[Begin MATERIAL FOR THIS EXERCISE]

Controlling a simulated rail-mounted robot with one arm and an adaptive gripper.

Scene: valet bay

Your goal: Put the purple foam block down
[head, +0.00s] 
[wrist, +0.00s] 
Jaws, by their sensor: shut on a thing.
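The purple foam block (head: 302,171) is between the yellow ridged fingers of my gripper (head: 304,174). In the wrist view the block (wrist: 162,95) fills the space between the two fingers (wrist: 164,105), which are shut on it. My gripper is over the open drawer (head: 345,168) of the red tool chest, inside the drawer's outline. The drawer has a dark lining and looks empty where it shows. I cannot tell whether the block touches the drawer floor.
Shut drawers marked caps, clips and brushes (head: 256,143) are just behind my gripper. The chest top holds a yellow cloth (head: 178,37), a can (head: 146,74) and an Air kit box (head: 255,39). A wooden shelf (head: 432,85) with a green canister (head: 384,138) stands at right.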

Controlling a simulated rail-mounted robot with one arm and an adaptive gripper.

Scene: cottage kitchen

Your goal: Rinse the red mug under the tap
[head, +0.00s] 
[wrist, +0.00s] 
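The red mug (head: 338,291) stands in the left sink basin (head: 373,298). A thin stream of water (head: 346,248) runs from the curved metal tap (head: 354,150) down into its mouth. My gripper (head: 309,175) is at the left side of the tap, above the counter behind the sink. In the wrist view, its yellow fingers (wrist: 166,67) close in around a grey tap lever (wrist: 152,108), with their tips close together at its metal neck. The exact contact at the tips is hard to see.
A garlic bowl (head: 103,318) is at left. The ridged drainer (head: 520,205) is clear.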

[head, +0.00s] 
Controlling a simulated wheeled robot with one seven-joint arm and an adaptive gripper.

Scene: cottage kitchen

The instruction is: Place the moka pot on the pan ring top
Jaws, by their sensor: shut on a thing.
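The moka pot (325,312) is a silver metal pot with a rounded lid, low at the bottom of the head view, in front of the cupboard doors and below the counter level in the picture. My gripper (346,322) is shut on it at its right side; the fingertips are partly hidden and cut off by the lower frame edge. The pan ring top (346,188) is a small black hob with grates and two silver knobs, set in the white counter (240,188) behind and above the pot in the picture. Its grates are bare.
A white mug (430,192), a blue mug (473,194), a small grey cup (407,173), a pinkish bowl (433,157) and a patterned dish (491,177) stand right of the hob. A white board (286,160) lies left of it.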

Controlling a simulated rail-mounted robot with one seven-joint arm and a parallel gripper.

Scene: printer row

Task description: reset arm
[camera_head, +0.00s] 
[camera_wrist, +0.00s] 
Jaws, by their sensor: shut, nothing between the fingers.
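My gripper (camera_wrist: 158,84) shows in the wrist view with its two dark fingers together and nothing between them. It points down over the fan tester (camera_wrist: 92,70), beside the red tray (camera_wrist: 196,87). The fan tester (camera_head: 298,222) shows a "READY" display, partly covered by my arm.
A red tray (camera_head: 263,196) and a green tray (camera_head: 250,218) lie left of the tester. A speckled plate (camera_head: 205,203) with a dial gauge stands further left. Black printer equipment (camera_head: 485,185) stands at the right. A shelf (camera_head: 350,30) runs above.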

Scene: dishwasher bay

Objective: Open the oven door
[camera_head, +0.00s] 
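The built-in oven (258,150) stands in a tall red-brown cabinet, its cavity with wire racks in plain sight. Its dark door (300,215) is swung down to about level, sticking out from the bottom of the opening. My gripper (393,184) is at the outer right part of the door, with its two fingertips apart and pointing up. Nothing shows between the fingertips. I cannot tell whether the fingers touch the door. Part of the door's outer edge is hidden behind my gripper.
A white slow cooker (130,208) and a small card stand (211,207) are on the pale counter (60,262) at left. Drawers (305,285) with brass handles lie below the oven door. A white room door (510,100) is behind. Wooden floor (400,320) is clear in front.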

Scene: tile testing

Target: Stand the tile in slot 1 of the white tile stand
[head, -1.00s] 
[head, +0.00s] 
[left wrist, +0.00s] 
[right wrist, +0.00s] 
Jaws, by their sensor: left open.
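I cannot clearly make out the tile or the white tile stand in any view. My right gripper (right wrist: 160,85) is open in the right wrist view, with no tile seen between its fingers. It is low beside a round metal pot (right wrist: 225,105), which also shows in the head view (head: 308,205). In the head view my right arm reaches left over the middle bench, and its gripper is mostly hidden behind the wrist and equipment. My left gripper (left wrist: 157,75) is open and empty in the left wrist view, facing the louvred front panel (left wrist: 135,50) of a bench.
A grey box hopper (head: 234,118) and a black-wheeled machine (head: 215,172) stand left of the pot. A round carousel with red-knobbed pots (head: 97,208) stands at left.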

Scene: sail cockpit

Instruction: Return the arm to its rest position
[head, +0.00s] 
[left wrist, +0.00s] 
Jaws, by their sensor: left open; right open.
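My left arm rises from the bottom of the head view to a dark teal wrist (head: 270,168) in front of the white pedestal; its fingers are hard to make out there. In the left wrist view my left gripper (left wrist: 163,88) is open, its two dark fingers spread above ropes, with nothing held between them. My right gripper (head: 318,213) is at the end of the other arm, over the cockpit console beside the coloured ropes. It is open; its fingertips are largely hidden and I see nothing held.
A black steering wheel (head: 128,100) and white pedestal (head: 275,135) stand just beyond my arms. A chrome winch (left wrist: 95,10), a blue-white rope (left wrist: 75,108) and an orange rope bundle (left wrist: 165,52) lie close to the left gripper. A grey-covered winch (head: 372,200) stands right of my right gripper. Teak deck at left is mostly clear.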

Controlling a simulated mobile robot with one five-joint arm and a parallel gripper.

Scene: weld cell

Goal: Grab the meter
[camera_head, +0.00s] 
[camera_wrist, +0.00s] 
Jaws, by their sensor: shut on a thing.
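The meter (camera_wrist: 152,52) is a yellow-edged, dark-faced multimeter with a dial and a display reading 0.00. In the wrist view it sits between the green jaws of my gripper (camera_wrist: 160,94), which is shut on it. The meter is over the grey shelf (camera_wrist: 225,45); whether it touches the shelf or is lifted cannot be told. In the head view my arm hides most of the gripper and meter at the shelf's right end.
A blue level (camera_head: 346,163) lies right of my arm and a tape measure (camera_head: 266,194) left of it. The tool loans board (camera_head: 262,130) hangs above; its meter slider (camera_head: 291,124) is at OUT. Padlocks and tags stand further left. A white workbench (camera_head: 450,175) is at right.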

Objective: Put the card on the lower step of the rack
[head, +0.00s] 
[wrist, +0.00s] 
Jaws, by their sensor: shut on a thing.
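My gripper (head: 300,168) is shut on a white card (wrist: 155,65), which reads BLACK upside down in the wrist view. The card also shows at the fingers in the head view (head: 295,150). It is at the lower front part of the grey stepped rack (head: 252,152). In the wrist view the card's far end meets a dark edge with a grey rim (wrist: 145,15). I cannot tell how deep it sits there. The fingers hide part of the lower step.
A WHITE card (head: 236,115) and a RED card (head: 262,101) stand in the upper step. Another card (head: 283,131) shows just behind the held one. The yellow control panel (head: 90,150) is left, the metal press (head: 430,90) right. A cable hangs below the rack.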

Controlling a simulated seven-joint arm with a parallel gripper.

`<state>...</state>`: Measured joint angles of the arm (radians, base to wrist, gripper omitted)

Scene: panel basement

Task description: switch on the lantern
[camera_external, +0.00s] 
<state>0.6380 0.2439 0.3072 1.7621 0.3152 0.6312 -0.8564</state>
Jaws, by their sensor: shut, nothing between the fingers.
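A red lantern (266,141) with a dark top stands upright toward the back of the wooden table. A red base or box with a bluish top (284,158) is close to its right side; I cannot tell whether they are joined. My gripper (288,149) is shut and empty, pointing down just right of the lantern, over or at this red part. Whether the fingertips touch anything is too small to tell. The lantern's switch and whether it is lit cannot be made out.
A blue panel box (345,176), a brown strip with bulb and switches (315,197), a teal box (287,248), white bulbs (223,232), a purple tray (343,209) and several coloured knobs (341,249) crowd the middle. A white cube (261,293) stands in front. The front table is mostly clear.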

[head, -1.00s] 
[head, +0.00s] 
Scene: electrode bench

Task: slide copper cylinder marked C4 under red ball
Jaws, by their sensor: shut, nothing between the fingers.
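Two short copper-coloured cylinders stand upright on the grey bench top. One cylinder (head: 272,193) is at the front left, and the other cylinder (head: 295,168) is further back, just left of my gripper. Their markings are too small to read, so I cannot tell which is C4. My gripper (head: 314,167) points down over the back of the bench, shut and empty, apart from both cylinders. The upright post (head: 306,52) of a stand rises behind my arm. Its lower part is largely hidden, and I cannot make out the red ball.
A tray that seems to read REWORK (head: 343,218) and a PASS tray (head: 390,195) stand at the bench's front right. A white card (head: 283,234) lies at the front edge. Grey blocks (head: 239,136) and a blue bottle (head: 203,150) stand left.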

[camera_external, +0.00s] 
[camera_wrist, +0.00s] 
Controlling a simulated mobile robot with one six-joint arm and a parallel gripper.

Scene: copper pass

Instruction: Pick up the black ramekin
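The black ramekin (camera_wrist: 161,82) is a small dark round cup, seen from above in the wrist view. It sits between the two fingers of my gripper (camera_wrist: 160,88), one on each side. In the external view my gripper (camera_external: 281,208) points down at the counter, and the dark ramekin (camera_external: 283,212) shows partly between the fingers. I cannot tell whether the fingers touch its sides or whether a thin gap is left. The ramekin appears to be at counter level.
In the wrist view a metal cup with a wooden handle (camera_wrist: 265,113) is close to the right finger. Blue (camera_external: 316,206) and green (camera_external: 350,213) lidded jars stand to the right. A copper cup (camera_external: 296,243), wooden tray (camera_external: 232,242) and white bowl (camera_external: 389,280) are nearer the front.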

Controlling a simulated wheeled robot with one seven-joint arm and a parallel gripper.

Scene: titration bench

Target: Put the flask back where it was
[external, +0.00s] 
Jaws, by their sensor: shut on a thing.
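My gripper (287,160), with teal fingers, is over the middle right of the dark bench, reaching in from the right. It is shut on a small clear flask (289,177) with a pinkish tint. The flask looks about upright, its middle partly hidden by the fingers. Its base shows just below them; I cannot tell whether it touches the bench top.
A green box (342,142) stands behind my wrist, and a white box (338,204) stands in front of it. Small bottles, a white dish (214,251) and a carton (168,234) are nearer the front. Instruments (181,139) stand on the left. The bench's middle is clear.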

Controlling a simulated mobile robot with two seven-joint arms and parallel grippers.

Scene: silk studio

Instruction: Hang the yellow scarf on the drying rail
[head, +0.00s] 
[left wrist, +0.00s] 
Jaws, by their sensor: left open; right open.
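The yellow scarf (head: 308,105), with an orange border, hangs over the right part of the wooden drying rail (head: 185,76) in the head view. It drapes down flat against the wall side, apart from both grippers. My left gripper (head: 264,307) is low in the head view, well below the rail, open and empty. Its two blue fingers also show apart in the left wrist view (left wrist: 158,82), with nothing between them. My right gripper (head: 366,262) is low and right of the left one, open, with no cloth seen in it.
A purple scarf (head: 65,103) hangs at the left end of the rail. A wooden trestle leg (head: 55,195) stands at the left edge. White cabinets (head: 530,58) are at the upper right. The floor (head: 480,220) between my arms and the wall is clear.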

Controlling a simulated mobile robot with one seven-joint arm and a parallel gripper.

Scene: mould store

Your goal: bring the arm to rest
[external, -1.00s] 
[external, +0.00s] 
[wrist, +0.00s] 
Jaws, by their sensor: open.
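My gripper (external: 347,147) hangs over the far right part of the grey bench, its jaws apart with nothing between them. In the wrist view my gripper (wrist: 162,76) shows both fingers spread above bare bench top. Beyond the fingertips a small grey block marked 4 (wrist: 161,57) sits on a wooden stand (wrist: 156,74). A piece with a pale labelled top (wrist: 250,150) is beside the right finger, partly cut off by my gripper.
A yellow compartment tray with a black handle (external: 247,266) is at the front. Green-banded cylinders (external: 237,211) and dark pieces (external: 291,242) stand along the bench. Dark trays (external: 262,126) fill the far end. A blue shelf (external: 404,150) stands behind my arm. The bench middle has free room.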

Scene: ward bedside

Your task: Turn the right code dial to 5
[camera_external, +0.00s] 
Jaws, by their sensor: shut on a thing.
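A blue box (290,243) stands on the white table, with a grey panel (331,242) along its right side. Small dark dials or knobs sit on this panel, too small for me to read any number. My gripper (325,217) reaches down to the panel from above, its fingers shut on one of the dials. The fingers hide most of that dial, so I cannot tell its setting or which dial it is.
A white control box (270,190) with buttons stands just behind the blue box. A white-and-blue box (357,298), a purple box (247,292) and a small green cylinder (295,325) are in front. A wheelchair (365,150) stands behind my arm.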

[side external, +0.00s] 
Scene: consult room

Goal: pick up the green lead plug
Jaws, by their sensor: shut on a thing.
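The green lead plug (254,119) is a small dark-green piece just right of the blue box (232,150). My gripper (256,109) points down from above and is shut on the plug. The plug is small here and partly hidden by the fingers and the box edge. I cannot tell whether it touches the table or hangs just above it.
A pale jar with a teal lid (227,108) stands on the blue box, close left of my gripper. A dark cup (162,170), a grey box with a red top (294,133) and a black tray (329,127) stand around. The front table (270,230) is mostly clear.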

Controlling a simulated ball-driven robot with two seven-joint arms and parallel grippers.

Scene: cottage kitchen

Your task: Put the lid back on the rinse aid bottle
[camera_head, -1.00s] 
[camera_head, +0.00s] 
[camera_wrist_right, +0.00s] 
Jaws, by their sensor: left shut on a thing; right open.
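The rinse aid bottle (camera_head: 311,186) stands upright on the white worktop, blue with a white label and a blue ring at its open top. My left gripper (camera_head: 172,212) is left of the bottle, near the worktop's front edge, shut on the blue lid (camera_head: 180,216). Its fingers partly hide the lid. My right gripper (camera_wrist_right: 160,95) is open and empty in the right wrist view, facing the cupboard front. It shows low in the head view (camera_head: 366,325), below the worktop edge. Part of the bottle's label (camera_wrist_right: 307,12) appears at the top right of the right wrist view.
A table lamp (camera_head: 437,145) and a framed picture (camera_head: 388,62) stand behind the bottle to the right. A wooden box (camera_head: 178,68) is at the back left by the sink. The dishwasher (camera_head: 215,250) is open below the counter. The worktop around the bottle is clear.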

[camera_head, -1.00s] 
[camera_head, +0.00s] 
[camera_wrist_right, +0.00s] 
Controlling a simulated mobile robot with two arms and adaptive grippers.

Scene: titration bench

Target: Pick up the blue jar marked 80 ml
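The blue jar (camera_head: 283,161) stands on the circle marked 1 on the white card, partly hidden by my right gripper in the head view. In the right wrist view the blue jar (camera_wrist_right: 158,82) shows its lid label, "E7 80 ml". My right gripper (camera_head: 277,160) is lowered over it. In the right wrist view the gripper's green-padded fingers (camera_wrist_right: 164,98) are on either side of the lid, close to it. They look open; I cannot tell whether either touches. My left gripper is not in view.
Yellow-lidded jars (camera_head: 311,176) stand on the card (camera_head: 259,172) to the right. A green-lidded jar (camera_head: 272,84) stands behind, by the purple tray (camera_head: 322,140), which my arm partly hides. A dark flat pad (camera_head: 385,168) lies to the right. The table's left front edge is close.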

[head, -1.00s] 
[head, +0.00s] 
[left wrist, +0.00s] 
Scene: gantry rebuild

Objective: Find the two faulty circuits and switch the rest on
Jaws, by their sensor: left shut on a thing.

[End MATERIAL FOR THIS EXERCISE]

*EXERCISE REQUIREMENTS*
For each line in the data above that contains the string "adaptive", extract the line.

*WRITTEN RESPONSE*
Controlling a simulated rail-mounted robot with one arm and an adaptive gripper.
Controlling a simulated rail-mounted robot with one arm and an adaptive gripper.
Controlling a simulated wheeled robot with one seven-joint arm and an adaptive gripper.
Controlling a simulated mobile robot with two arms and adaptive grippers.

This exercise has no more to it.